DESCRIPTION OF THE TASK:
Where a line contains the word "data", copy that line.
+---+
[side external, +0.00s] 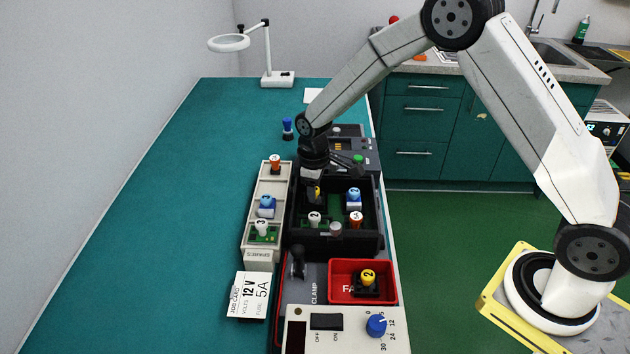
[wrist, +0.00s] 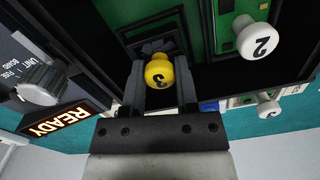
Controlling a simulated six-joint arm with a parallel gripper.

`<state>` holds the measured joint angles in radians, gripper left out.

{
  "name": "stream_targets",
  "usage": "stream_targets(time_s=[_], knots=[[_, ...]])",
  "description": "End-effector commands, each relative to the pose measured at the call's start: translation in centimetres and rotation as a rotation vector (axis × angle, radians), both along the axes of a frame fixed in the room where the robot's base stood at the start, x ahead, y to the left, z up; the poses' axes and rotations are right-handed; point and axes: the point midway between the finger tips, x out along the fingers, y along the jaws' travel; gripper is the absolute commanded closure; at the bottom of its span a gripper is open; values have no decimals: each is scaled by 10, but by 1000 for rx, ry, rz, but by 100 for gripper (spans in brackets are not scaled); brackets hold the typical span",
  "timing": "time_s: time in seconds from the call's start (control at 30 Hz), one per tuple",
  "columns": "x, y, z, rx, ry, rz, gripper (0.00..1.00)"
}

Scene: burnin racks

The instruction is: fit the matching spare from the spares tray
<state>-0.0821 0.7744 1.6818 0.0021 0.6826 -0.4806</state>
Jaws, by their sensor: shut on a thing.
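My gripper (wrist: 160,85) is shut on a yellow-knobbed spare (wrist: 159,71) marked 3. It holds the spare upright in or just above a bay of the black rack, which also shows in the side view (side external: 345,243). I cannot tell whether the spare is fully seated. In the side view the spare (side external: 317,192) is partly hidden below my gripper (side external: 316,180). The beige spares tray (side external: 259,256) stands left of the rack with orange (side external: 275,163), blue (side external: 267,203) and white (side external: 262,228) knobbed modules.
The rack also holds white (side external: 314,219), blue (side external: 354,195) and orange (side external: 355,219) knobbed modules. A red bin (side external: 340,296) holds a yellow module (side external: 368,277) marked 2. A job card (side external: 250,293) reads 12 V, 5 A. A READY sign (wrist: 54,117) is lit. The table's left side is clear.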

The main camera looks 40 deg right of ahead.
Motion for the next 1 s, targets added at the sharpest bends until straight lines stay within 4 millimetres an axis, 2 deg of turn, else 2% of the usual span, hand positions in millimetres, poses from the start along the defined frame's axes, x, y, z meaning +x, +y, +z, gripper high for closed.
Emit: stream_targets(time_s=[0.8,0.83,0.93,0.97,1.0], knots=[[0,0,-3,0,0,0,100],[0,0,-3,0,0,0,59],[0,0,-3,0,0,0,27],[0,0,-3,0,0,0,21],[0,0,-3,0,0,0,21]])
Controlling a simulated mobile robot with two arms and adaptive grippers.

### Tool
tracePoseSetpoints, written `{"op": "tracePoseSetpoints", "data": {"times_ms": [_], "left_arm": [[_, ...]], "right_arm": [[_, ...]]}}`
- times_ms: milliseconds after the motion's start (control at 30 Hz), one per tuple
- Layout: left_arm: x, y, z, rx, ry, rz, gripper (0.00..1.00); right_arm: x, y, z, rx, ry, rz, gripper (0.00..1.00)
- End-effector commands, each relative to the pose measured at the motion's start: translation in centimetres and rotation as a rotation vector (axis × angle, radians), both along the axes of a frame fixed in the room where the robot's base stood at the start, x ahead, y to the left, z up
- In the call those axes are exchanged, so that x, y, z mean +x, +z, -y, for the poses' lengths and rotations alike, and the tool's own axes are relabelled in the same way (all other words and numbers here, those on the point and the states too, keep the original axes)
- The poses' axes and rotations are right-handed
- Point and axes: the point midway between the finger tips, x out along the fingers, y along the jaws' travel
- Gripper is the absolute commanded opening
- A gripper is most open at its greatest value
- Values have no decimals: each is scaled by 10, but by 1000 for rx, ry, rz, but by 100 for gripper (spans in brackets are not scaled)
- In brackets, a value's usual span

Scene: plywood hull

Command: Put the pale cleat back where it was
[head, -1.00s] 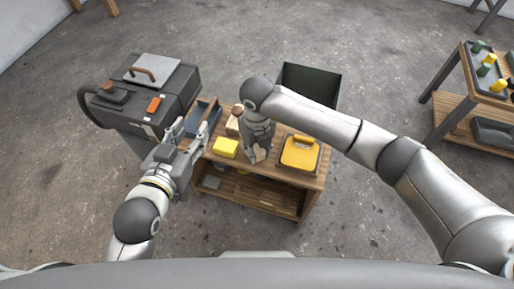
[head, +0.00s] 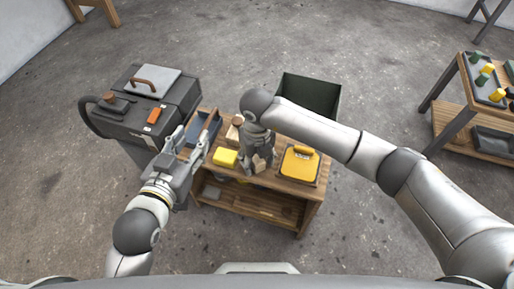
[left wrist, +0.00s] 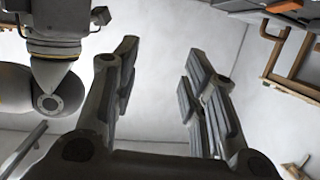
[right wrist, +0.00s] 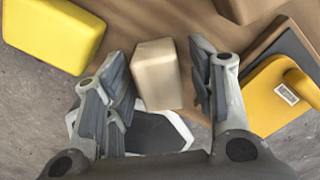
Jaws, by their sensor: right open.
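The pale cleat (head: 260,166) is a small light-wood block at the front of the bench top. In the right wrist view the pale cleat (right wrist: 158,75) stands between the two fingers of my right gripper (right wrist: 156,55), near the bench edge. My right gripper (head: 262,160) is open around it, pointing down, with a narrow gap showing at the right finger. Contact at the left finger is hard to tell. My left gripper (head: 196,138) is open and empty above the left end of the bench; its spread fingers show in the left wrist view (left wrist: 160,85).
A yellow block (head: 225,157) lies left of the cleat, and a yellow case (head: 299,163) on a dark tray lies right. A dark green bin (head: 310,96) stands behind.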

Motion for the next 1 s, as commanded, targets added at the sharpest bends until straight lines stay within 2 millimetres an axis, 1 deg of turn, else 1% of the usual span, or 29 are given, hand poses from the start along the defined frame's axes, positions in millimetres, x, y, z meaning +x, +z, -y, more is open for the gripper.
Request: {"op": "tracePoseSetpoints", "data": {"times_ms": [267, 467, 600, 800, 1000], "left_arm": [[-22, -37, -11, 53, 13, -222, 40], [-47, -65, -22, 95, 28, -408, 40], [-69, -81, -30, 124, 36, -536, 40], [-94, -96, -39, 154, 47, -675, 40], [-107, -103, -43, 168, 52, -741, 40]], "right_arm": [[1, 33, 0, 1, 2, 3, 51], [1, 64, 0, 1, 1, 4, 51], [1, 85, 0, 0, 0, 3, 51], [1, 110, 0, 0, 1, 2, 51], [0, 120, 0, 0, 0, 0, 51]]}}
+---+
IN RESPONSE:
tracePoseSetpoints, written `{"op": "tracePoseSetpoints", "data": {"times_ms": [_], "left_arm": [[_, ...]], "right_arm": [[_, ...]]}}`
Request: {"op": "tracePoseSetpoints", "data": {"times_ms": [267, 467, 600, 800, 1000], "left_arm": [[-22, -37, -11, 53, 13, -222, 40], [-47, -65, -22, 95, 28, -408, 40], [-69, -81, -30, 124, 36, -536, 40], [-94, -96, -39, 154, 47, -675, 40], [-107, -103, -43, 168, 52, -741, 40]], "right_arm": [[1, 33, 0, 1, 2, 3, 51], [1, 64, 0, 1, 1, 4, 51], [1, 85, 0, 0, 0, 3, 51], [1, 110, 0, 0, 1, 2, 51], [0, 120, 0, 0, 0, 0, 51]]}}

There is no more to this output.